■ TASK DETAILS
Beginning with the line that contains "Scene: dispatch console", copy each subsequent line of the data below through the last one, including both ends but not the pictures.

■ INFORMATION SUPPLIED
— begin —
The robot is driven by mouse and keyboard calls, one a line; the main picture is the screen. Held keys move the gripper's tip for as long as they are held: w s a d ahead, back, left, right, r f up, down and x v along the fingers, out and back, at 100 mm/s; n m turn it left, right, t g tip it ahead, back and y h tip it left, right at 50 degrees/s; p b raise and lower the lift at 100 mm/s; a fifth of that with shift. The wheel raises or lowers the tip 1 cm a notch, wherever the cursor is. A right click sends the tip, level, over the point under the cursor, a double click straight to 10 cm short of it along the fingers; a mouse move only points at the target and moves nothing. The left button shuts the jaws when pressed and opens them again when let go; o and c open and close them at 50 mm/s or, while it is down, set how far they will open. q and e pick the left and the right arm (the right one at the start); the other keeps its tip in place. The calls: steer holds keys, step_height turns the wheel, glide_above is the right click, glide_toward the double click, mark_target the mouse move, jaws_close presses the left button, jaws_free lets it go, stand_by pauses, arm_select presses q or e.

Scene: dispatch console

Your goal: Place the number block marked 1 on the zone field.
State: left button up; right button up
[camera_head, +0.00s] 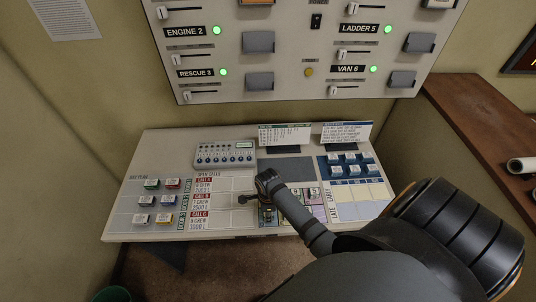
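My right gripper (257,195) is low over the middle of the white console desk (225,234), and its arm comes in from the lower right. Whether its fingers are open or shut, or hold anything, I cannot tell. Several small blue blocks with pale labels (350,170) stand in rows on a blue panel at the desk's right; their marks are too small to read. A printed grid headed open calls (235,184) lies left of my gripper. I cannot identify the block marked 1 or the zone field; my gripper and arm hide part of the desk. My left gripper is not in view.
Several coloured blocks (152,184) stand at the desk's left. A grey keypad box (225,153) and two upright cards (345,132) stand along the back. A wall panel (310,50) with sliders and green lights rises behind. A brown shelf (470,130) is at right.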

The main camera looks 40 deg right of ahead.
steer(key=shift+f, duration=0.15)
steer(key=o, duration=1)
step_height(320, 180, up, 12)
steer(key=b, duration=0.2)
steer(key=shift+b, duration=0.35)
— end —
■ THE OUTPUT
Scene: dispatch console

Your goal: Place the number block marked 1 on the zone field.
State: left button up; right button up
[camera_head, +0.00s] 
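My right gripper (257,195) is low over the middle of the white console desk (225,234), and its arm comes in from the lower right. Whether its fingers are open or shut, or hold anything, I cannot tell. Several small blue blocks with pale labels (350,170) stand in rows on a blue panel at the desk's right; their marks are too small to read. A printed grid headed open calls (235,184) lies left of my gripper. I cannot identify the block marked 1 or the zone field; my gripper and arm hide part of the desk. My left gripper is not in view.
Several coloured blocks (152,184) stand at the desk's left. A grey keypad box (225,153) and two upright cards (345,132) stand along the back. A wall panel (310,50) with sliders and green lights rises behind. A brown shelf (470,130) is at right.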

The main camera looks 40 deg right of ahead.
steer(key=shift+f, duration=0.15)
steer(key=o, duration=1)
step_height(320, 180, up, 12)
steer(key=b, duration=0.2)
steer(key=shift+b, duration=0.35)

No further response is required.